In this post, we discuss what is Network-Aware Job Scheduling in ML Clusters, why is it important for ML, how it works, its advantages, and some common problems etc. The goal is to help you understand how you can improve the performance and reliability of your ML clusters by considering network conditions when scheduling jobs.
What is Network-Aware Job Scheduling
Network-aware job scheduling is a scheduler design for dispatching computing jobs to a cluster not only looking at the CPU or GPU availability of the resources but also considering the network status of the resources.
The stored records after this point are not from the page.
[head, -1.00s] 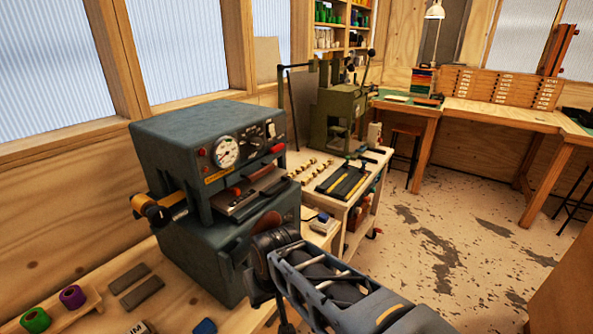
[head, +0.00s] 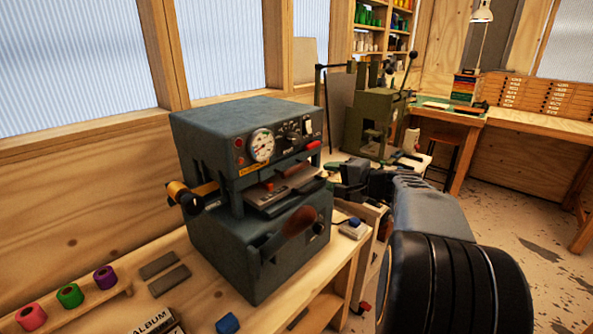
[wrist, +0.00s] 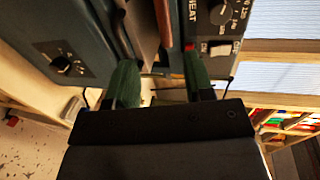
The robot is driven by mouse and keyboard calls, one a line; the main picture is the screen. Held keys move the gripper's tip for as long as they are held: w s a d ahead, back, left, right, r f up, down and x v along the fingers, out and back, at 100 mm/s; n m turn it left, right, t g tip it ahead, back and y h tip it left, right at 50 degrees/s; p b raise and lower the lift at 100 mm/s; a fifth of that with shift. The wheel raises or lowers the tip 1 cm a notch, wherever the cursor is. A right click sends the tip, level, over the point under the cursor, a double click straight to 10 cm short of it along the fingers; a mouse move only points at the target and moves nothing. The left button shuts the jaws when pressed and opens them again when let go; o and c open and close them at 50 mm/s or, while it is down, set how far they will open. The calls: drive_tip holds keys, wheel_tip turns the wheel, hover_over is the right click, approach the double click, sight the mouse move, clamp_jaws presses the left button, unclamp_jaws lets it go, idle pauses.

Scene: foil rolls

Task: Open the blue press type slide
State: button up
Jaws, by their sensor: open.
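The blue-grey press (head: 240,130) stands on the wooden bench, with a gauge, dials and switches on its upper front. Its type slide (head: 285,190), a grey metal tray, lies in the gap between the upper and lower bodies. My gripper (head: 340,178) is at the right end of this gap, close to the slide's end. In the wrist view my gripper (wrist: 160,82) has its two green-padded fingers apart, facing the press (wrist: 95,25). A reddish-brown bar shows beyond the fingers. I cannot tell whether a finger touches the slide.
A brown lever grip (head: 300,221) sticks out below the slide. Red, green and purple foil rolls (head: 70,295) stand at the left. A green machine (head: 375,120) stands behind my gripper.

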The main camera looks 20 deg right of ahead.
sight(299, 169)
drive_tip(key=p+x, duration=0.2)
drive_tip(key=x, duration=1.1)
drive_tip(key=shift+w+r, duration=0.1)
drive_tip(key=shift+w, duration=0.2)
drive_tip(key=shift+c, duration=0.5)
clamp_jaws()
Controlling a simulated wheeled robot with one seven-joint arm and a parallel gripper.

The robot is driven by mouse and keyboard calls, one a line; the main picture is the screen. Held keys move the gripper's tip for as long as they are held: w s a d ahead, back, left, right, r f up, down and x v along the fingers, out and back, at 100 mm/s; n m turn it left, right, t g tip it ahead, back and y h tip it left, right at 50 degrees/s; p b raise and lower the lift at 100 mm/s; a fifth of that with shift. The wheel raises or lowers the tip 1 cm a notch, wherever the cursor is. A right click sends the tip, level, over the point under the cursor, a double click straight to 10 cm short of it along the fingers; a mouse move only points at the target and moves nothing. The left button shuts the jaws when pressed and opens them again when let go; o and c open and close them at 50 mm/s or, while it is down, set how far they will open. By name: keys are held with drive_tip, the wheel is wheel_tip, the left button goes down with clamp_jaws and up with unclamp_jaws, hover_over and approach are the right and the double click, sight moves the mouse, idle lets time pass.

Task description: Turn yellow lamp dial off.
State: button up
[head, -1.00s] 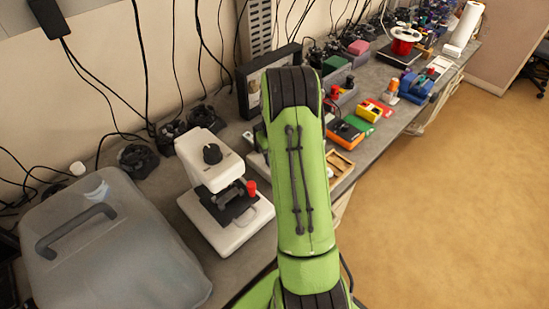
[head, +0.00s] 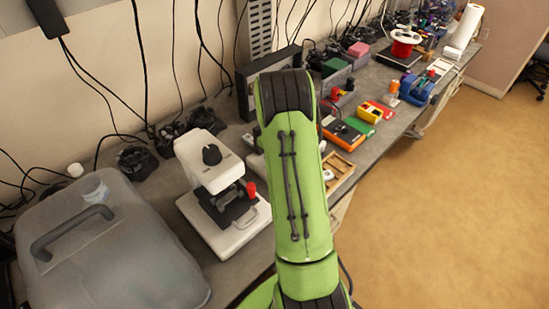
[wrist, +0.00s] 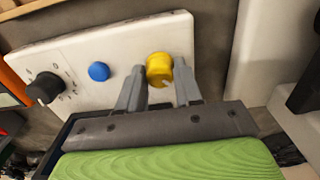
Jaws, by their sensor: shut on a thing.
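In the wrist view, the yellow dial (wrist: 160,69) sits on a white panel (wrist: 117,36), near its right end. My gripper (wrist: 159,84) is at the dial, with one grey finger on each side, and is shut on it. A small dark mark shows on the dial's face. A blue button (wrist: 98,71) and a black knob (wrist: 44,88) with markings around it are on the same panel, to the left. In the head view my green arm hides the gripper and the dial.
In the head view, a white device with a black knob (head: 212,155) stands left of my arm. Several tools and colored boxes line the bench at right. The floor at right is clear.

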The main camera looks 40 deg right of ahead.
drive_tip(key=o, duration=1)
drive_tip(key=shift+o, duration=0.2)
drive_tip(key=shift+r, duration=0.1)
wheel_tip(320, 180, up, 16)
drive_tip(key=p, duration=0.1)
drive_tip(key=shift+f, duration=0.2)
It considers both bandwidth, network latency and traffic congestion when scheduling the jobs on the nodes.
Instead of just assigning jobs to the first available machine, this method evaluates the health and load of the network to avoid overloading links and ensure faster data movement.
Why Network Awareness Matters in Machine Learning
Machine learning tasks, especially during training, often involve moving large amounts of data between machines. Examples include:
-
Transferring datasets to processing nodes
-
Synchronizing model parameters during distributed training
-
Storing and retrieving data from shared storage systems
Without considering the network state, these activities can cause congestion, leading to:
-
Slow job execution
-
Inefficient hardware use
-
Higher operational costs
Network-aware scheduling helps avoid these issues by reducing unnecessary data movement over busy parts of the network.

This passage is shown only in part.